Of course, it's not just less glamorous actresses and entertainers who may lose out. Ann Widdecombe, the former Tory minister, may have turned blonde because her "hair was turning white", but she has long been convinced that politics is too image-obsessed. "We marginalise ... people who are plain ugly, or just a bit different. We have our values upside down," she has said.
The new research, carried out by the University of Miami, is one of the very few studies to examine the link between labour market success and physical appearance - and is thought to be the first to quantify the value of good looks.
Dr Michael French, who led the research team, said: "We found that appearance seems to have an impact on the labour market for women, but not for men.
"Significant earnings premiums for attractiveness were found for women, but not for men. Physical appearance and weight seem to matter more for women, and height more for men."
As well as uncovering a "beauty premium" for those with the right look, the researchers also identified a "plainness penalty" for women with below-average appearance. The academics asked 1,800 people to complete a confidential questionnaire on personal characteristics and their earnings over three years. All those who took part were between 18 and 64 and were healthy.
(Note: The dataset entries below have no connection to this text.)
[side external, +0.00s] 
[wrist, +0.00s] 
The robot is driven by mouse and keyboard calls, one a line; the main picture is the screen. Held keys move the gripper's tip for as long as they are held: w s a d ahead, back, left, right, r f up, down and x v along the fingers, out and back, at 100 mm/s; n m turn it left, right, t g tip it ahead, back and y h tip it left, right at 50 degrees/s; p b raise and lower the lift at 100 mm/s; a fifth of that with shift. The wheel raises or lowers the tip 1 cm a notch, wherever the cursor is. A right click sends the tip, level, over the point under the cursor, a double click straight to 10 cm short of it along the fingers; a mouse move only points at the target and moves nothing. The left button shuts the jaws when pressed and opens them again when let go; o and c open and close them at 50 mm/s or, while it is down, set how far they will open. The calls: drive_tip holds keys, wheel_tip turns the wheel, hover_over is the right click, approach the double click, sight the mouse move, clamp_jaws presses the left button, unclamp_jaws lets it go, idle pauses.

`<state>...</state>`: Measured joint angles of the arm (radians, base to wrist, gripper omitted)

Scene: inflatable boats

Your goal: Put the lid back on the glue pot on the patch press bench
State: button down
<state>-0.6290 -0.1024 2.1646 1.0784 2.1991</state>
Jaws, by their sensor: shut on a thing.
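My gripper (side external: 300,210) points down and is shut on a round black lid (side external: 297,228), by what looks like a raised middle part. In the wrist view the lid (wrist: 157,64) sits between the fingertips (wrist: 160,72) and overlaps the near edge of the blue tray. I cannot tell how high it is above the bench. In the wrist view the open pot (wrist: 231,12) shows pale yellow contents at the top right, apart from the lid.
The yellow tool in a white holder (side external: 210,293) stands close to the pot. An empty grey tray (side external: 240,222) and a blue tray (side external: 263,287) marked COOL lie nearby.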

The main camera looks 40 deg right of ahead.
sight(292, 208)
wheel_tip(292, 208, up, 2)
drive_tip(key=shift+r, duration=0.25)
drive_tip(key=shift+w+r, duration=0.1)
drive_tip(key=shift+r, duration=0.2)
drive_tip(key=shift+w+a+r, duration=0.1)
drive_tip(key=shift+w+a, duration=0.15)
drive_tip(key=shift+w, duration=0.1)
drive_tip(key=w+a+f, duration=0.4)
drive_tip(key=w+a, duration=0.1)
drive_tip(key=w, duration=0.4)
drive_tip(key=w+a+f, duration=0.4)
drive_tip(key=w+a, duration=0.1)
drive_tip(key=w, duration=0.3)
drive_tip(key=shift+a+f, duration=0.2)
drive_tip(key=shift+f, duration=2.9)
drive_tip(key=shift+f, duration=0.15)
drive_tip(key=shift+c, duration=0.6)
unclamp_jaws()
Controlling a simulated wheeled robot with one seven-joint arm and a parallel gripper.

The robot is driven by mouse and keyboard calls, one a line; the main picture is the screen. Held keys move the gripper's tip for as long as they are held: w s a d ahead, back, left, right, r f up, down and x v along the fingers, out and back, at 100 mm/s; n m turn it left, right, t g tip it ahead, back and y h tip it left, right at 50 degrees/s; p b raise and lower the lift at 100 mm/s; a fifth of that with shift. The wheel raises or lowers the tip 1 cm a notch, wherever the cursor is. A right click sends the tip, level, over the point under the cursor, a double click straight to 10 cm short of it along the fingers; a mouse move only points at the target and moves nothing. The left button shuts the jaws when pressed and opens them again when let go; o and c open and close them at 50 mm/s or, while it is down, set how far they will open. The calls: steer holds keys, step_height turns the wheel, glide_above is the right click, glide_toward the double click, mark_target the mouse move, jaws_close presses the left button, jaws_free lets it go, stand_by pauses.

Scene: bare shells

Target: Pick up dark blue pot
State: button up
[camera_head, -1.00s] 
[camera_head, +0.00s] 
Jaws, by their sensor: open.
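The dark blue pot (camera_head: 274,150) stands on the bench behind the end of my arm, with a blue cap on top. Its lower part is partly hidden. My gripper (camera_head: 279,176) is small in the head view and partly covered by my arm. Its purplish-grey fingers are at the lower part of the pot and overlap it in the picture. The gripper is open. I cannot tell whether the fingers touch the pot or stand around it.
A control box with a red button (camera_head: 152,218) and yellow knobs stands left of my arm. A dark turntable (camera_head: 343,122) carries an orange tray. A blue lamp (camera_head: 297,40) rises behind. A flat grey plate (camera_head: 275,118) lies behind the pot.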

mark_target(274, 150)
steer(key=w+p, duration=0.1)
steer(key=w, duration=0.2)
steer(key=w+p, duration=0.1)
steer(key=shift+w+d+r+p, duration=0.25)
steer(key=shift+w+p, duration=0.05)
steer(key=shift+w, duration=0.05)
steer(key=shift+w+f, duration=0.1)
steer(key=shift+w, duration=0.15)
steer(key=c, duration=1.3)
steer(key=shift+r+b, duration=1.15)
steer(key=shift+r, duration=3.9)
Most were married, with an average age of 40 for women and 42 for men.
Each participant was asked to "rate" his or her physical appearance, taking into account factors such as height and weight, and regularity and comeliness of their facial features.
Boxes were ticked on a sliding scale from "very handsome" or "beautiful", to "very unattractive".
When physical appearance was cross-referenced with income, it was found that women who classed themselves as having "above-average appearance" had 8 per cent higher earnings than those who rated themselves "average". For men, there was no male equivalent of a "beauty premium". The results suggest that above-average appearance is worth more to a woman than education. The former adds 7 per cent to income, while the latter is worth only 5 per cent extra, the study showed.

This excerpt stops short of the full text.